Natalie Simpson and Nickcolia King-N’da. Photo credit: Marc Brenner.

 

There are some positives. Dialect coach Hazel Holder (no doubt as a decision by Walton) has the men alternate between three accents: Received Pronunciation, lilting Jamaican with the characteristic lack of verb–object agreement, and a modern Peckham-ish accent made famous by the TV sitcom Only Fools and Horses. They often swap idiom mid-sentence with precision while keeping a sense of spontaneity. It’s a subtle, dexterous way of showing confused identities and mixed loyalties.

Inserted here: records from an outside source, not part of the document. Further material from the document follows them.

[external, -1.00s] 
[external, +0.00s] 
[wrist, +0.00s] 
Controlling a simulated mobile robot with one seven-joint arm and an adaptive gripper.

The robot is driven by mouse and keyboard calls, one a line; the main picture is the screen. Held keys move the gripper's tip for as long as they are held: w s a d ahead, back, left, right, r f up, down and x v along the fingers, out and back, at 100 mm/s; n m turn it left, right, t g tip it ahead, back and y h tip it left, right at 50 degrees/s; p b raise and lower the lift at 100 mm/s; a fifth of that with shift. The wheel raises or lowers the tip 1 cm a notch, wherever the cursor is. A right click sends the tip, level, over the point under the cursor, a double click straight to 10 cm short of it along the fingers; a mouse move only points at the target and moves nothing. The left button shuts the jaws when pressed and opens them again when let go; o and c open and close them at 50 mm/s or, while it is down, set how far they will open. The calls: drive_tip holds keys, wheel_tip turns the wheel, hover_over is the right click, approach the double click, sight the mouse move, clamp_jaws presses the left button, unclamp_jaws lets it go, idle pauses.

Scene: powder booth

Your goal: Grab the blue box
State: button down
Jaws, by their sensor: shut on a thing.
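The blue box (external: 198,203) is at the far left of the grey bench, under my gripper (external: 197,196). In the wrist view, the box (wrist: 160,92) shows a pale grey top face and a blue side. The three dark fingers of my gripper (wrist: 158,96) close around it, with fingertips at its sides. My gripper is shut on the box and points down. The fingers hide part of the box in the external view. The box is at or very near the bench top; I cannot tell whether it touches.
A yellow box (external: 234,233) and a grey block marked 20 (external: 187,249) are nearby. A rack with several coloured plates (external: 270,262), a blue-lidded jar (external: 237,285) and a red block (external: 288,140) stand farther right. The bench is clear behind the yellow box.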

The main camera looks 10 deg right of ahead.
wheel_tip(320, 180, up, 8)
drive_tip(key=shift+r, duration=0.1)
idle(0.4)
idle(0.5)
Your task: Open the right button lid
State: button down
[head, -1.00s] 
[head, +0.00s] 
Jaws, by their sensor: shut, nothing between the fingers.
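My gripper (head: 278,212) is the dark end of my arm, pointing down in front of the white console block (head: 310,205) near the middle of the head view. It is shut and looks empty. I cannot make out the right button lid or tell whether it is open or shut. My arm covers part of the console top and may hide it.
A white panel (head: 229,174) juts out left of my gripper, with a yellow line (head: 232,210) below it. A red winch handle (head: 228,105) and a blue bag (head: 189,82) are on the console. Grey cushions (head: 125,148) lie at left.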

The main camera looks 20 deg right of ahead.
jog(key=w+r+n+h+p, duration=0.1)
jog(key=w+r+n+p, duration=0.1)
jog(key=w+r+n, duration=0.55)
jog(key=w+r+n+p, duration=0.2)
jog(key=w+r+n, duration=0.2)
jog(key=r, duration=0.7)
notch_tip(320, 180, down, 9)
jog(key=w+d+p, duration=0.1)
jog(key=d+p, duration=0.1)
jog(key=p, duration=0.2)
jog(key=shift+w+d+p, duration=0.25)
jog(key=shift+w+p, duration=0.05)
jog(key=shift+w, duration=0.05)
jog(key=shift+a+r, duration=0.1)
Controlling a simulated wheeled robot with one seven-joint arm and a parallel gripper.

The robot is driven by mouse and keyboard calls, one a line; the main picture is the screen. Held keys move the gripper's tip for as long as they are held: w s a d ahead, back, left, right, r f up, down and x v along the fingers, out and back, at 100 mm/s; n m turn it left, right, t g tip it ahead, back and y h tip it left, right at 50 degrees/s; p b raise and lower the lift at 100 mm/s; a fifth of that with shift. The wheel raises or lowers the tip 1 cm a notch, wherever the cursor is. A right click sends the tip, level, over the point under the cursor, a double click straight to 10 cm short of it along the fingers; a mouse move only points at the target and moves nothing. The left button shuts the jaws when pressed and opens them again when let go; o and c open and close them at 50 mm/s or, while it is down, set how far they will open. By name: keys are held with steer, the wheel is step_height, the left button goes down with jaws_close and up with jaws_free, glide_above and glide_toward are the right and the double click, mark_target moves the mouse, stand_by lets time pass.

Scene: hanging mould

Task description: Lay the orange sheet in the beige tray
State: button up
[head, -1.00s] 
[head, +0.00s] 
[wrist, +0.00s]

You’d be forgiven for thinking in this era of super-charged identity politics that the title and the decision to resurrect this mediocre play reference George Floyd in some way. They don’t, and the death in question is that of Shakie’s unseen father who has proved himself to be one of the most innovative jazz musicians in Britain only to die penniless and unheeded in Manchester.

There’s a life-reflecting-art theme here in that when Fagon, a compulsive runner, died of a heart attack near his Camberwell flat in 1986 at the age of 49, all sorts of sweeping judgements were made by police and social services leading to him being unmourned and given a pauper’s funeral. Clues in his apartment should have revealed that he was solvent and a valued member of the theatre world. He is remembered now by the annual Alfred Fagon Award which marks an outstanding new piece of writing by a black British playwright with Caribbean or African heritage.

Oh, and the cricket bat. The type of bat that Shakie wields post-dates the era of the play by 30 years. We have been bombarded with cricket, ranging from video of the match in question projected on the foyer walls as we enter to a verbose 1,000-word essay in the programme. Even I tired of it, and I’ve written two books on the subject. Pinter, who ran his own cricket team and whose plays are suffused with cricketing references, would be incredulous. Fagon would simply be ashamed.